Salon interviews Kenneth Roth, executive director of the Human Rights Watch, which had prepared a report two months ago abuses in Afghanistan. Now Roth is able to connect the dots with Iraq:
“There has been a culture of permissiveness with respect to interrogations that goes all the way to the top, including to Donald Rumsfeld. You see it first of all at Guantánamo, where the Bush administration basically ripped up the Geneva Conventions — simply refused to apply absolutely straightforward provisions of the Geneva Convention with respect to who is a prisoner of war, what kind of hearing are they entitled to, things that were followed in other wars with enemies who were comparably hated.”
What’s first interesting about the apparent interrorgations is how they tended towards in the cruel and unusual, instead of towards the effective. Mark Bowden’s excellent 16,000-word article in the October 2003 Atlantic Monthly, The Dark Art of Interrogation, thoroughly examines the the techniques and ethics of coercion. He reports that crude physical abuse which leave permanent marks are generally avoided, as the marks serve as manifest evidence. Sexual humiliation isn’t even mentioned. In the case of Abu Ghraib, it is the photographs which serve as the “marks” for evidence (and the smiling GI’s makes it even more sickening). Nonetheless, the top interrogators interviewed by Bowden all reveal that their tricks are just a matter of finesse and deception; thus there is not even a utilitarian argument to support the type of interrogations that have been reported on.
This should not undermine Roth’s central point: that the United States is morally wrong when it flouts the rule of law. Later in the interview he describes the consequences:
“One has rules because they apply around the world. The United States should be very reluctant to lower the bar on international standards. Imagine a future war with, say, China over Taiwan. The Chinese government is already beginning to question whether the laws of armed conflict are really just Western impositions, whether these are things that should bind China as well.”

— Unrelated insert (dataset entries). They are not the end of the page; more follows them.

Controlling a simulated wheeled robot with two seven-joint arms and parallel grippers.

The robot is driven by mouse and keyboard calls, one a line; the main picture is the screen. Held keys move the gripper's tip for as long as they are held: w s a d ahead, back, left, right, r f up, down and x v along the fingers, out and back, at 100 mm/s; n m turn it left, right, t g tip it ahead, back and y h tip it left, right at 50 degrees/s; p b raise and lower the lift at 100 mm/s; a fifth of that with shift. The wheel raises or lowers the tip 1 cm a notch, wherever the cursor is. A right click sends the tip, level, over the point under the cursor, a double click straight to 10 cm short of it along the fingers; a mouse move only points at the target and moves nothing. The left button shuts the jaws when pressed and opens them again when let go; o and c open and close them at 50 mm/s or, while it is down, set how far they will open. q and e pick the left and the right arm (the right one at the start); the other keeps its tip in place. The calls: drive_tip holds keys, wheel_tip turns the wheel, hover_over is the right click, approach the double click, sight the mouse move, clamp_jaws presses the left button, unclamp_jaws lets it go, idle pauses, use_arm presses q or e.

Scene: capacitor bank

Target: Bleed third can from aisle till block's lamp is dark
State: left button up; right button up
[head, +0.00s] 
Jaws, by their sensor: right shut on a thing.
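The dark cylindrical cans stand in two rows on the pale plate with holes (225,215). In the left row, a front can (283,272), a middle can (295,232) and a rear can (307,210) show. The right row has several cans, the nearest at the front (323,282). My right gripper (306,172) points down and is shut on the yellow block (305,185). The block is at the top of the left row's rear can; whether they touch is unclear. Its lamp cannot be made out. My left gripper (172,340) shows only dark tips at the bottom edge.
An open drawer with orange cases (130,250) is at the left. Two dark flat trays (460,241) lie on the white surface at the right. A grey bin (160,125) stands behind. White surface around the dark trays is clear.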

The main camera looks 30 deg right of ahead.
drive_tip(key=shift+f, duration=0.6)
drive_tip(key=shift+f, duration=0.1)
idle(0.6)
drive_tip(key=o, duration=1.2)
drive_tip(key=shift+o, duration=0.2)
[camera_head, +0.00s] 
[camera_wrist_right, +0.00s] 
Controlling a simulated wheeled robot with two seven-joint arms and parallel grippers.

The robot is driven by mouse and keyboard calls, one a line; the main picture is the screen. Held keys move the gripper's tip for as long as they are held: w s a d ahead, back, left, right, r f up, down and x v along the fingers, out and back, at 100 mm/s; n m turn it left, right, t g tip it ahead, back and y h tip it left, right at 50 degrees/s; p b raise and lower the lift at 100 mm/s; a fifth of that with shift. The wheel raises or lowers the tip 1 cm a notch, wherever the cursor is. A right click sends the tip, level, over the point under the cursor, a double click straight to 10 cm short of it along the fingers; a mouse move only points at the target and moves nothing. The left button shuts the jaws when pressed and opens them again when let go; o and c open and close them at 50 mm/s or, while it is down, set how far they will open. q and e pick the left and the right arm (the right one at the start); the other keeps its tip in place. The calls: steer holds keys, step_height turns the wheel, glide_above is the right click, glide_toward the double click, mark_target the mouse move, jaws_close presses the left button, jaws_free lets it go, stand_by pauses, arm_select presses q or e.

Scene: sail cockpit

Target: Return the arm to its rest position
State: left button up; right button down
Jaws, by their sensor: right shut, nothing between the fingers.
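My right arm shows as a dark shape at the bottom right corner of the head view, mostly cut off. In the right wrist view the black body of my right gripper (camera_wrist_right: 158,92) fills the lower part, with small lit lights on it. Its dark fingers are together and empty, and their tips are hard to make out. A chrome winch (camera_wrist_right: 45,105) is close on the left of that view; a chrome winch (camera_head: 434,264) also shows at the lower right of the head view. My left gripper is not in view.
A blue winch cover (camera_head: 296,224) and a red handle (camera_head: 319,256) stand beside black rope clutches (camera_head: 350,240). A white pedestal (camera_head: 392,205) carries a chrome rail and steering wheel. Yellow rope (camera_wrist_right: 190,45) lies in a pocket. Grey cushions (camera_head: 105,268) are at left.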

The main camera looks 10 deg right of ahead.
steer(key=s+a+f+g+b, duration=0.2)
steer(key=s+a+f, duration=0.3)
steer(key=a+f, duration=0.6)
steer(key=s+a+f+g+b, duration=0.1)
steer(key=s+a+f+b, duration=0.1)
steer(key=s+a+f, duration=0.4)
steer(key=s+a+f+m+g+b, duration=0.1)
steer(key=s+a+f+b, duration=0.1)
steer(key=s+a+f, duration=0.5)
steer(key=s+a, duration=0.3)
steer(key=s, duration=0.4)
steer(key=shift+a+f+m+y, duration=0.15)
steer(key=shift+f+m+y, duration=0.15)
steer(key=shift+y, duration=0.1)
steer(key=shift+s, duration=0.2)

William Saletan’s Chronology of the scandal is even more telling. Saletan’s retrieves a dozen quotes from Bush, Bremer, Rumsfeld, and Rice, from September up until April 30th— a date which is two days after the story was broken on 60 Minutes II, and three months after the internal investigation– “There are no more rape rooms and torture chambers in Iraq.” Saletan leaves it to the reader to draw conclusions. The obvious one, resonating through the Arab world, is that the liberating forces of the United States (and their contractor-generals, the so-called “coalition of the billing”) apparently exhibited no better morals than the Baathist regime.
But domestically, the investigative lag is important. It reveals the rotten-to-the-core methods of the Bush government, where: (a) facts are suppressed, (b) government employees are uniformly threatened and punished if they disclose any facts which would harm the administration, and (c) the President’s lack of curiosity and absurdist optimism allows this to happen. The New York Times reports that the President Bush has chastised Rumsfeld for sitting on this for months. Why was he not similarly interested in the faking of intelligence before the Iraq war, the lack of planning for postwar? “With each setback and blunder in Iraq, the administration has reacted this way, cheerfully denying that anything happened,” The Times editorialized today. Josh Marshall reached a similar point yesterday: “It is another example of how this president is a passive commander-in-chief, how he demands no accountability and, because of that, allows problems to fester and grow.”
Thirty-three years ago, a Vietnam veteran testified before Congress about the progress of the war, and mentioned that American GI’s were committing atrocities against civilians. His political opponents have found offense in this deposition and have attacked him throughout his political career. Perhaps these veterans would have preferred that Lt. John Kerry had kept silent instead. Just last week, former Bush advisor Karen Hughes asked whether Kerry could clarify his comments– about thirty-three years too late. Proving that as always, the Bush team is interested in getting to the facts– only when it suits them.
Many Americans, myself included, may have acquiesced as to the plight of the al-Queda remnants rounded up in Afghanistan and Guantanamo– they were “terrorists”, after all, in the American mindset. But no longer. The fish stinks from the top. Human Rights Watch has urged the Bush administration to End Abuse of Detainees in U.S. Custody. Americans, if we want to begin to restore the moral standing of our country, should demand similarly. And if Bush doesn’t take the leadership to fire Rumsfeld or Rice, we’ll just have to fire them all come November.
May 10th update: The Kerry campaign waited a day before launching a petition to have Rumsfeld fired.
some reasons for the hesitation are suggested by Lawrence Kaplan in article Blame Worthy The New Republic online, posted on May 7th.